**Source excerpt**
+ + + +
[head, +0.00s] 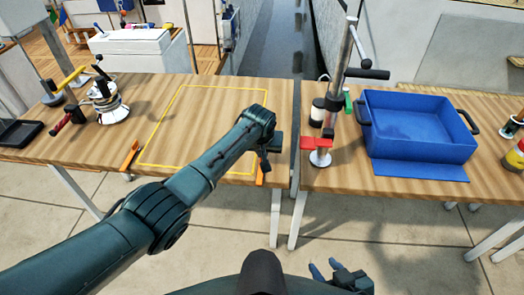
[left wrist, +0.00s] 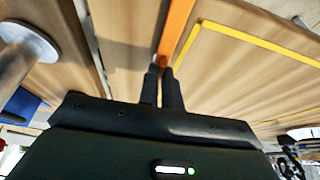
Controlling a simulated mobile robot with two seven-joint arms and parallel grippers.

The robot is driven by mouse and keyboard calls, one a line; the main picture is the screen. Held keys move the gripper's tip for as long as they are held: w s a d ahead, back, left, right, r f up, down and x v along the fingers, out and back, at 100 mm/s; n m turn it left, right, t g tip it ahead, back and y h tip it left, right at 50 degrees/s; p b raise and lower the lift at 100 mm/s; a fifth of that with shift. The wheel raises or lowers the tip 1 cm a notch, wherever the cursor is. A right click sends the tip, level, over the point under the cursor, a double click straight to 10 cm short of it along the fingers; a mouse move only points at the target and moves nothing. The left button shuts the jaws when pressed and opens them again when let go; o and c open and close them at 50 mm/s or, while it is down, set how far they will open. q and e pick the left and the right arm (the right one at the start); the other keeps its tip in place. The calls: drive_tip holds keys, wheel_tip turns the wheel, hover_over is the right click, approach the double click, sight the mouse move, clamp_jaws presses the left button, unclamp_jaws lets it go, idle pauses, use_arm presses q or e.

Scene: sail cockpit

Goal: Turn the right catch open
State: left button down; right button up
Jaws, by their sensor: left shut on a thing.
+ + + +
**Exercise brief**
Repeat exactly, and only, the lines from the line with "State: left button down; right button up" through the end of the listing above, both ends included.

**Solution to this task**
State: left button down; right button up
Jaws, by their sensor: left shut on a thing.

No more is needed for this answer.